Auch in welcher Stimmung ein Besucher ins Museum geht, könnte entscheidend dafür sein, ob man sich auf die dort ausgestellte Kunst einlassen kann oder nicht, meint Prinz. Er und seine Kollegen zeigten 85 Probanden für jeweils 30 Sekunden abstrakte Bilder des Künstlers El Lissitzky. Vorher mussten sich einige Probanden einen Ausschnitt aus einem Horrorfilm oder aus einem glücklich machenden Film anschauen. Andere Versuchsteilnehmer wurden vor der Kunst zu sportlicher Aktivität genötigt. Eine dritte Gruppe durfte sich die vier Bilder ohne jegliches Vorspiel ansehen.

Ihr Ergebnis war eindeutig: Nur wer vorher durch den kurzen Horrorfilm Angst bekommen hatte, bewertete die Bilder anschließend als „inspirierend“, „stimulierend“ oder „beeindruckend“. „Angst sorgt dafür, dass wir aufmerksam sind und Details wahrnehmen“, sagt Prinz. In grauer Vorzeit war dieses Gefühl besonders wichtig. Es half den Menschen, gefährliche Situationen zu überleben. Heute hallt dieses Erbe in völlig harmlosen Situationen nach.

Dass „gute Kunst“ oft nichts mit Gefälligkeit zu tun hat, zeige schon ein kurzer Blick in die Kunstgeschichte: Picassos Guernica kann seinen Betrachter einschüchtern, Goyas Bilder verursachen mitunter Ekel, Beuys’ Blöcke von tierischem Fett können verstören. „Es ist eine Gratwanderung“, sagt Prinz. „Ein Kunstwerk darf aufwühlen. Aber gleichzeitig sollte es nicht so krass wirken, dass wir uns entsetzt abwenden und gehen.“

Die zentrale Emotion für den Kunstgenuss ist für ihn ohnehin das Staunen – sei es nun über eine Miniatur, über ein Farbenspiel oder weil sich ein Werk nicht einfach in eine Schublade stecken lässt und unterschiedlichste Interpretationen zulässt. „Wenn man offen ist, weckt gerade das die Neugier“, sagt er.

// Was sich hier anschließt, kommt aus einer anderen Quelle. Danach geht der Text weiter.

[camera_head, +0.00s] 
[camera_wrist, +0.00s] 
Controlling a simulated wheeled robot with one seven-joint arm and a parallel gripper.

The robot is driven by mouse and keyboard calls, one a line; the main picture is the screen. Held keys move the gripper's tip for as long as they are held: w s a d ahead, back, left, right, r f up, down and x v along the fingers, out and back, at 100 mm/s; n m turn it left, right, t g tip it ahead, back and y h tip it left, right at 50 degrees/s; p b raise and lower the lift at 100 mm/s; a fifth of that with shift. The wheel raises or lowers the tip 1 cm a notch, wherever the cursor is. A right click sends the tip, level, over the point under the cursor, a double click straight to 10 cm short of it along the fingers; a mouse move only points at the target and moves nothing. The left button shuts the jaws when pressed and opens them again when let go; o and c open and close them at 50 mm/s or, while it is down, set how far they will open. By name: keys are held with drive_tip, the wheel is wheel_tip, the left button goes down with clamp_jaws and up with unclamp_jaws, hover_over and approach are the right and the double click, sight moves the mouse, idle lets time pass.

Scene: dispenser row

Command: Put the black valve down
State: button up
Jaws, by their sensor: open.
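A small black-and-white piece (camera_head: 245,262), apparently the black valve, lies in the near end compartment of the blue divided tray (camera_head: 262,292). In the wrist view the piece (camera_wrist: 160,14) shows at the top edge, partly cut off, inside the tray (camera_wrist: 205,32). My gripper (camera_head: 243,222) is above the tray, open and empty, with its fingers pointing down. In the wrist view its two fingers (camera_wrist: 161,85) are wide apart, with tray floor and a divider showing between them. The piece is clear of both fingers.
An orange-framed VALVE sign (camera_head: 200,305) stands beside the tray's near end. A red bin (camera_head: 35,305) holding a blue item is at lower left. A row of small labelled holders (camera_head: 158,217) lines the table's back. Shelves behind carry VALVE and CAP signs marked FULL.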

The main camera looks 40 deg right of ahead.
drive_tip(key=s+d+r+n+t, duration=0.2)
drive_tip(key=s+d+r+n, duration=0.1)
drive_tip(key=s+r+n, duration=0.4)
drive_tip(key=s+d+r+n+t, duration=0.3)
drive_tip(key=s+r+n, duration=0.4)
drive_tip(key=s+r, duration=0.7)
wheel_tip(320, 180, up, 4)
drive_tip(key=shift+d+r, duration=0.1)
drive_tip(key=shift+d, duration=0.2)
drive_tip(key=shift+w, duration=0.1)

McCalls Lichtskulpturen seien ein gutes Beispiel. Wann immer man in die für die Sonderausstellung abgedunkelte Halle zurückkehrt, sieht man dieselben Szenen: Menschen, die sich am Rande des Geschehens niedergelassen haben und die Symmetrie von Ferne auf sich wirken lassen; Kinder, die die Lichthüllen mit den Händen zu greifen versuchen; Pärchen, die sich in einem der Kegel niedergelassen haben und gemeinsam ins Licht schauen.

Über die Zusammenhänge zwischen Kunst, Emotion und Wahrnehmung hält Jesse Prinz heute von 18.30 Uhr bis 20.00 Uhr einen Vortrag (englisch). Ort: Berlin School of Mind and Brain, Luisenstraße 56, Festsaal, 10117 Berlin. Eine Anmeldung ist nicht nötig. Die Ausstellung „Five Minutes of pure Sculpture“ ist noch bis zum 12. August im Hamburger Bahnhof zu sehen.